Members of Park Extension community rally for social housing

Photos by Gabriel Guindi

Comité d’action Park-Extension members and tenants rally outside Montreal city hall to ask the city to purchase an available plot of land in their neighbourhood to build social housing in their community.

During a Montreal city council session Monday evening, Park Extension residents gathered outside city hall demanding the city and their borough to purchase a plot of land located on 700 Jarry St. W. to create social housing for community members affected by hiking rent prices and evictions.

Comité d’action Parc-Extension (CAPE) wants the city of Montreal to purchase the land to build a social housing project that will provide 50 units for people who are in need in the community.
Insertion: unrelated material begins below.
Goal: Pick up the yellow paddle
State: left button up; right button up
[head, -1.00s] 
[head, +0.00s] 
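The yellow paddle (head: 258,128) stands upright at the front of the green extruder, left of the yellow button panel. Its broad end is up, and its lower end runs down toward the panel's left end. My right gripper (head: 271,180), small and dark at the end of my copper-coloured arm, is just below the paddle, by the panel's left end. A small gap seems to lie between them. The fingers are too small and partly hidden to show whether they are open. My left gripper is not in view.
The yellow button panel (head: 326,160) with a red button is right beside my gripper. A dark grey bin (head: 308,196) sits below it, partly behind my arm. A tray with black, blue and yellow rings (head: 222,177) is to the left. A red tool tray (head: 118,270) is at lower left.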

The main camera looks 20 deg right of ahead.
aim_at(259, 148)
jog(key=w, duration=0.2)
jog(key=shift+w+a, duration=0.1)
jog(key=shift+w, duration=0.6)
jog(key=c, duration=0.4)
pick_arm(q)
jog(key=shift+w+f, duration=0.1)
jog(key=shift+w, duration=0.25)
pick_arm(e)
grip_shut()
Sohnia Karamat Ali, organizer of tenant strikes at CAPE, explained that the community houses a lot of lower-income families and tenants who have dealt with rising rent costs and a lack of affordable housing.

“In Park Extension it has been long that nothing has been added regarding social housing. Every time we demand social housing we get this excuse that there is not enough land.”

CAPE member Amy Darwish said now is the time for the city to act and provide social housing for their community. “This is a project that has been by and for tenants of Park Extension in a neighbourhood that really needs them. It couldn’t possibly be more urgent, too many of our neighbours are being displaced by rising rents and evictions.”

Organization leaders say that now is the perfect time for the city and borough to purchase the land and create a co-op social housing program. “We say that housing is a basic human right and has to be respected by the governments. Especially in Park Extension it’s mainly low-income families, either on welfare or working poor. So to bring some instant relief in their life, social housing is the response,” Karamat Ali said. According to a 2016 joint study on working poverty by Centraide of Greater Montreal and the Institut national de la recherche scientifique, 30.7 per cent of Park Extension’s population are working poor, making it not only the highest rate of working poor in the city but also one of the poorest neighbourhoods nationally.

Mohammad-Afaaq Mansour, community organizer at CAPE said that since the land has been on sale, there have been constant biddings for it.

“Last year there was almost a luxury condominium project that got built but with community support it was defeated and the borough voted against it.”

CAPE is asking that the city of Montreal uses its resources to purchase the land and create something beneficial for the community rather than have the land be used for privatized projects that can ultimately speed up gentrification in the community.

“Park Ex has always been a community that has been disadvantaged, there were always housing problems. Now we have problems related to evictions, renoviction problems, and people are getting evicted because there’s a new potential market from students and professionals from the campus,” Afaaq Mansour said, referring to Vanier College’s Park Ex campus. “That is what’s pushing out the existing tenants.”

CAPE and Park Extension tenants will continue to fight for the community and their neighbourhood that becomes more vulnerable and susceptible to gentrification. “Park Ex is going to look beautiful in 20-30 years, but there’s going to be an existing community that will be forever gone,” Afaaq Mansour said.

“That’s what we’re fighting to keep. This condo project was a smaller issue that contributes to a larger problem so we really want to have some partial victories along the way and hopefully this is a site that cannot be lost for the residents of our community.”